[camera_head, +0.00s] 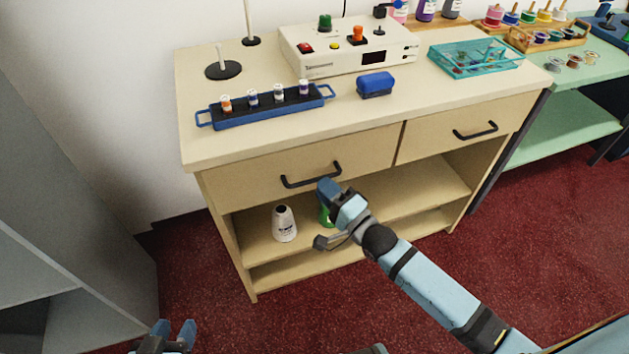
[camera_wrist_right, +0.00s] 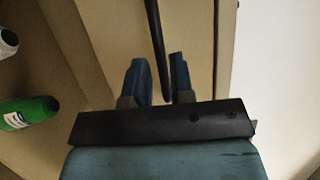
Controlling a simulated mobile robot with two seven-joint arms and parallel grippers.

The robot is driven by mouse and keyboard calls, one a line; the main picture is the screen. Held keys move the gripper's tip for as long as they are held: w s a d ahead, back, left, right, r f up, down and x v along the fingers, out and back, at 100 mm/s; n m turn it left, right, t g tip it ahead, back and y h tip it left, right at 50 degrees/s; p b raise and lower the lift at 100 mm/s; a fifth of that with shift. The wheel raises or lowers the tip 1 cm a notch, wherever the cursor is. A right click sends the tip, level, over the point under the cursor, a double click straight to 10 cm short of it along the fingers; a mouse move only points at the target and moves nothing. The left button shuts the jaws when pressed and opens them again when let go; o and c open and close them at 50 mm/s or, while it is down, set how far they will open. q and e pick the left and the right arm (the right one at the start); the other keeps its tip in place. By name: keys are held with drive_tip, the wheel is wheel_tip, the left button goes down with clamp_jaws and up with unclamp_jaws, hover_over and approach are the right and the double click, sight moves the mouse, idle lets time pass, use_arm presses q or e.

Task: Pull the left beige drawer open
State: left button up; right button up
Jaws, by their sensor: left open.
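The left beige drawer (camera_head: 240,184) is in the upper front of the beige counter, and its front looks flush, so it appears shut. Its black bar handle (camera_head: 310,178) runs across the front. My right gripper (camera_head: 328,190) is at the right end of this handle. In the right wrist view the handle (camera_wrist_right: 157,40) passes between the two blue fingers of my right gripper (camera_wrist_right: 160,78). The fingers stand apart, with a gap beside the bar. My left gripper (camera_head: 173,333) is open and empty at the bottom edge, far from the drawer.
A second drawer (camera_head: 475,131) is to the right. A white bottle (camera_head: 284,224) and a green bottle (camera_wrist_right: 30,112) stand on the shelf below. The counter top holds a blue vial rack (camera_head: 265,110), a control box and a teal tray (camera_head: 475,60). The red carpet in front is clear.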

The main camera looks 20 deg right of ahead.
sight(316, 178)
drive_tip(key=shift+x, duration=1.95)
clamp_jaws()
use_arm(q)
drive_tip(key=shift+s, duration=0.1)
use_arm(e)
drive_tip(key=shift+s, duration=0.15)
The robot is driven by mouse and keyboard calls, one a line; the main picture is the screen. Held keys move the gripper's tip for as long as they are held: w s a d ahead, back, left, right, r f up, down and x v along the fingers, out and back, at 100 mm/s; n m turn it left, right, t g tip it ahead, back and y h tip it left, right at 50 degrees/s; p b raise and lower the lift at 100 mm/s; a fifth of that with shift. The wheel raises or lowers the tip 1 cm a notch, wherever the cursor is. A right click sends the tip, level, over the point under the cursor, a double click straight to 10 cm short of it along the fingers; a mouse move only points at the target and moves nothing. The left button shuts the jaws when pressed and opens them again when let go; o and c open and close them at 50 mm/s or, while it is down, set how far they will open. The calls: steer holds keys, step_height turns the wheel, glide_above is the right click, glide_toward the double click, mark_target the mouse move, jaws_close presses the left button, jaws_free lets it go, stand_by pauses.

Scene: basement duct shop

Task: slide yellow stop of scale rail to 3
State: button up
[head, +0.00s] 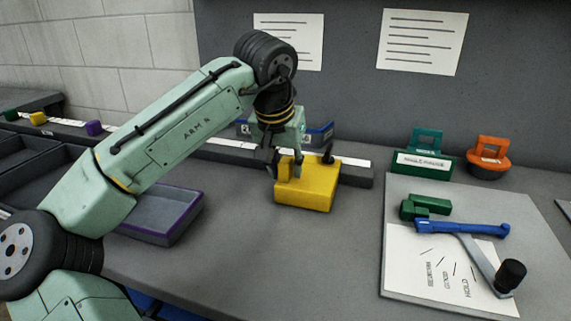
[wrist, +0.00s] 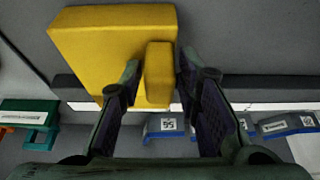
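The yellow stop (head: 307,194) is a block with a small raised tab, sitting against the front of the dark scale rail (head: 357,175) near its right end. In the wrist view the yellow stop (wrist: 95,45) fills the upper left, and its tab (wrist: 159,75) stands between my fingers. My gripper (head: 284,172) is lowered over the block; in the wrist view my gripper (wrist: 158,68) is open around the tab, with a visible gap on the left and a narrow one on the right. The white scale strip (head: 228,151) is partly hidden by my arm; its numbers are unreadable.
Purple (head: 94,128) and yellow (head: 38,118) blocks sit far left along the rail line. A purple-edged tray (head: 160,212) lies front left. Blue bins (head: 320,134) stand behind the rail. A board (head: 435,195) with a blue-handled lever (head: 462,228) is at right. Bench front-centre is clear.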

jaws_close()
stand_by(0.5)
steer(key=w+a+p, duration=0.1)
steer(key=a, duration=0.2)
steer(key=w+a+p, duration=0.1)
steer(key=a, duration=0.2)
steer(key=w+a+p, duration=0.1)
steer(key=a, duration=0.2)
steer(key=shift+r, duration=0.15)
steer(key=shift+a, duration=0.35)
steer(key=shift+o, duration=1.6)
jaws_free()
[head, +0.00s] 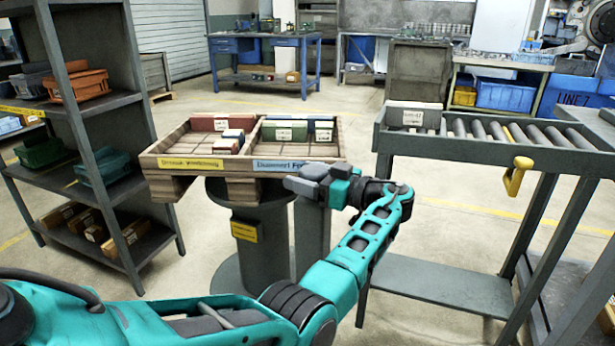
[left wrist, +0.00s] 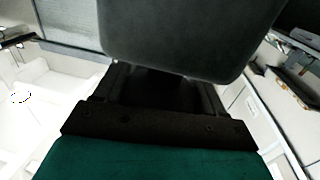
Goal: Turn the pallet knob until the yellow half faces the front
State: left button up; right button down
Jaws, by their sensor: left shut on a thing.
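The wooden pallet (head: 209,176) sits on a round dark pedestal (head: 262,257). Its left half has a yellow label (head: 191,163) on the front edge and its right half a blue label (head: 282,166); both face me side by side. My left gripper (head: 318,181) is at the pallet's front right corner, above a grey post (head: 312,238). It is shut on something there, most likely the pallet knob, which the fingers hide. In the left wrist view a large dark grey block (left wrist: 190,40) fills the top centre; the held thing cannot be made out. My right gripper is not in view.
Red, green and blue boxes lie in the pallet. A shelf (head: 85,110) with bins stands at the left. A roller conveyor (head: 480,146) with a yellow handle (head: 517,177) stands close at the right. Floor is free behind the pallet.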

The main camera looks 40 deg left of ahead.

- _Exercise details_:
Transcribe the records above exactly as they appear, leaving out any pictures.

- _Exercise response_:
[camera_head, +0.00s] 
[camera_wrist_right, +0.00s] 
Controlling a simulated mobile robot with two seven-joint arms and parallel grippers.

The robot is driven by mouse and keyboard calls, one a line; the main picture is the screen. Held keys move the gripper's tip for as long as they are held: w s a d ahead, back, left, right, r f up, down and x v along the fingers, out and back, at 100 mm/s; n m turn it left, right, t g tip it ahead, back and y h tip it left, right at 50 degrees/s; p b raise and lower the lift at 100 mm/s; a fifth of that with shift. The wheel raises or lowers the tip 1 cm a notch, wherever the cursor is. A right click sends the tip, level, over the point under the cursor, a double click straight to 10 cm short of it along the fingers; a mouse move only points at the target and moves nothing. The left button shuts the jaws when pressed and opens them again when let go; o and c open and close them at 50 mm/s or, while it is down, set how far they will open. q and e pick the left and the right arm (the right one at the start); the other keeps its tip in place. By name: keys are held with drive_tip, the wheel is wheel_tip, the left button goes down with clamp_jaws and up with unclamp_jaws, hover_over and approach are the right and the double click, sight moves the mouse, idle lets time pass, use_arm presses q or e.

Task: Pull the left beige drawer open
State: left button up; right button up
Jaws, by their sensor: left open.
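The left beige drawer (camera_head: 240,184) is in the upper front of the beige counter, and its front looks flush, so it appears shut. Its black bar handle (camera_head: 310,178) runs across the front. My right gripper (camera_head: 328,190) is at the right end of this handle. In the right wrist view the handle (camera_wrist_right: 157,40) passes between the two blue fingers of my right gripper (camera_wrist_right: 160,78). The fingers stand apart, with a gap beside the bar. My left gripper (camera_head: 173,333) is open and empty at the bottom edge, far from the drawer.
A second drawer (camera_head: 475,131) is to the right. A white bottle (camera_head: 284,224) and a green bottle (camera_wrist_right: 30,112) stand on the shelf below. The counter top holds a blue vial rack (camera_head: 265,110), a control box and a teal tray (camera_head: 475,60). The red carpet in front is clear.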

The main camera looks 20 deg right of ahead.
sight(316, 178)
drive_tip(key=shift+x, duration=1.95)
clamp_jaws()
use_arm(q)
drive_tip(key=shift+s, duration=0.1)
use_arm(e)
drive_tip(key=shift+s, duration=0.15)
The robot is driven by mouse and keyboard calls, one a line; the main picture is the screen. Held keys move the gripper's tip for as long as they are held: w s a d ahead, back, left, right, r f up, down and x v along the fingers, out and back, at 100 mm/s; n m turn it left, right, t g tip it ahead, back and y h tip it left, right at 50 degrees/s; p b raise and lower the lift at 100 mm/s; a fifth of that with shift. The wheel raises or lowers the tip 1 cm a notch, wherever the cursor is. A right click sends the tip, level, over the point under the cursor, a double click straight to 10 cm short of it along the fingers; a mouse move only points at the target and moves nothing. The left button shuts the jaws when pressed and opens them again when let go; o and c open and close them at 50 mm/s or, while it is down, set how far they will open. The calls: steer holds keys, step_height turns the wheel, glide_above is the right click, glide_toward the double click, mark_target the mouse move, jaws_close presses the left button, jaws_free lets it go, stand_by pauses.

Scene: basement duct shop

Task: slide yellow stop of scale rail to 3
State: button up
[head, +0.00s] 
[wrist, +0.00s] 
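The yellow stop (head: 307,194) is a block with a small raised tab, sitting against the front of the dark scale rail (head: 357,175) near its right end. In the wrist view the yellow stop (wrist: 95,45) fills the upper left, and its tab (wrist: 159,75) stands between my fingers. My gripper (head: 284,172) is lowered over the block; in the wrist view my gripper (wrist: 158,68) is open around the tab, with a visible gap on the left and a narrow one on the right. The white scale strip (head: 228,151) is partly hidden by my arm; its numbers are unreadable.
Purple (head: 94,128) and yellow (head: 38,118) blocks sit far left along the rail line. A purple-edged tray (head: 160,212) lies front left. Blue bins (head: 320,134) stand behind the rail. A board (head: 435,195) with a blue-handled lever (head: 462,228) is at right. Bench front-centre is clear.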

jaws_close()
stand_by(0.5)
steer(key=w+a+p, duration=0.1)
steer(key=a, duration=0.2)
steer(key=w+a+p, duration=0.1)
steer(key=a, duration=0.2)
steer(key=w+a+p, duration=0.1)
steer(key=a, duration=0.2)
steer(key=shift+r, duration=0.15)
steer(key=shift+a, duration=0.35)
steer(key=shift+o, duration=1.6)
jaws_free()
[head, +0.00s] 
[left wrist, +0.00s] 
Goal: Turn the pallet knob until the yellow half faces the front
State: left button up; right button down
Jaws, by their sensor: left shut on a thing.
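The wooden pallet (head: 209,176) sits on a round dark pedestal (head: 262,257). Its left half has a yellow label (head: 191,163) on the front edge and its right half a blue label (head: 282,166); both face me side by side. My left gripper (head: 318,181) is at the pallet's front right corner, above a grey post (head: 312,238). It is shut on something there, most likely the pallet knob, which the fingers hide. In the left wrist view a large dark grey block (left wrist: 190,40) fills the top centre; the held thing cannot be made out. My right gripper is not in view.
Red, green and blue boxes lie in the pallet. A shelf (head: 85,110) with bins stands at the left. A roller conveyor (head: 480,146) with a yellow handle (head: 517,177) stands close at the right. Floor is free behind the pallet.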

The main camera looks 40 deg left of ahead.

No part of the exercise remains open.